Shares in Generali had previously jumped over eight per cent today after it was reported Intesa was preparing an offer for the €24bn (£21m) market cap firm in a deal that would be one of the sector’s largest takeovers.
Intesa Sanpaolo said in a statement this evening: "The management of Intesa Sanpaolo carefully examines, and will examine, any possible opportunities to strengthen its competitive positioning... These opportunities, including possible industrial combinations with Generali, are currently being examined by the bank’s management."
Generali has called a board meeting on Wednesday with Intesa's approach top of the agenda, sources told City A.M.
Also likely to be discussed is the future Generali’s finance chief Alberto Minali, after it emerged earlier this week he was preparing to tender his resignation.

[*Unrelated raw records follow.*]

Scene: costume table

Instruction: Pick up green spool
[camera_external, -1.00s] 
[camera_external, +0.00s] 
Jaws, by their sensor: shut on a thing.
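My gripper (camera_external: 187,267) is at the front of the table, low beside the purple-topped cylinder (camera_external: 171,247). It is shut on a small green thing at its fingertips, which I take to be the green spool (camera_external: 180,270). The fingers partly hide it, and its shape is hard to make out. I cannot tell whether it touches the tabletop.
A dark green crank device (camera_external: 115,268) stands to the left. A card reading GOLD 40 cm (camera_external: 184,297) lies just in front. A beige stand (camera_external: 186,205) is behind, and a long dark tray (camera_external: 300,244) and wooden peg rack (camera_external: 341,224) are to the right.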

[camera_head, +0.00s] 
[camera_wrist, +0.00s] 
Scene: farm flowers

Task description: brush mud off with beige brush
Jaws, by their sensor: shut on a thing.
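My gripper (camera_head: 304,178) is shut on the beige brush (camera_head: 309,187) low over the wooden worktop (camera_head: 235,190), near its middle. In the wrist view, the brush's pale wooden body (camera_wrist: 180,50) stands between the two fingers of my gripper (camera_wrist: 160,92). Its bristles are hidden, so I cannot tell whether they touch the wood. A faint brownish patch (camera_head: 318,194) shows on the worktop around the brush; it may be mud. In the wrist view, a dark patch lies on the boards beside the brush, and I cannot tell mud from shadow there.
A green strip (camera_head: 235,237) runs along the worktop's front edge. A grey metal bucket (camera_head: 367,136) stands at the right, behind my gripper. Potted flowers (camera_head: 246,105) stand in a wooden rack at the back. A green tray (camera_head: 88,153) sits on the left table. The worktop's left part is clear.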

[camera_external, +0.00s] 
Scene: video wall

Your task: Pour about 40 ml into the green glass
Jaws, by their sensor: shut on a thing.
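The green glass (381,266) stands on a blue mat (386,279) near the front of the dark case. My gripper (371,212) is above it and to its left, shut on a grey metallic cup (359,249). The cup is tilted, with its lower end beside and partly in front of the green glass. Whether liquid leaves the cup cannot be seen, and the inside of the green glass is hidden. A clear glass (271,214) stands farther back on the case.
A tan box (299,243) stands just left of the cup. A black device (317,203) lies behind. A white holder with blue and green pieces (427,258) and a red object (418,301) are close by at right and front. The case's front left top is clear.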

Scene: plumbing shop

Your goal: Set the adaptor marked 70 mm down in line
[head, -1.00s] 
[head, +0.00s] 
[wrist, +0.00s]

Minali is understood to have clashed with chief exec Philippe Donnet, who took over at Generali following the departure of Mario Greco to Zurich.
Generali, the world’s third largest insurance firm, had taken a pre-emptive strike against a move from Intesa by taking 3.01 per cent shareholding in the Italian lender earlier this week.
According to Italy's cross-shareholding regulations, a company cannot hold more than three per cent of another entity's voting rights if the latter already has a stake of more than three per cent in that company.
Therefore, Intesa can buy more shares in Generali but its voting rights would be capped at three per cent. Critically, such a cap does not apply if Intesa were to increase its hold to 60 per cent.
Meanwhile, Italian regulators have summoned the bosses of Intesa, Generali and Unicredit to meet them over the next two days and explain the situation, according to reports by the Financial Times.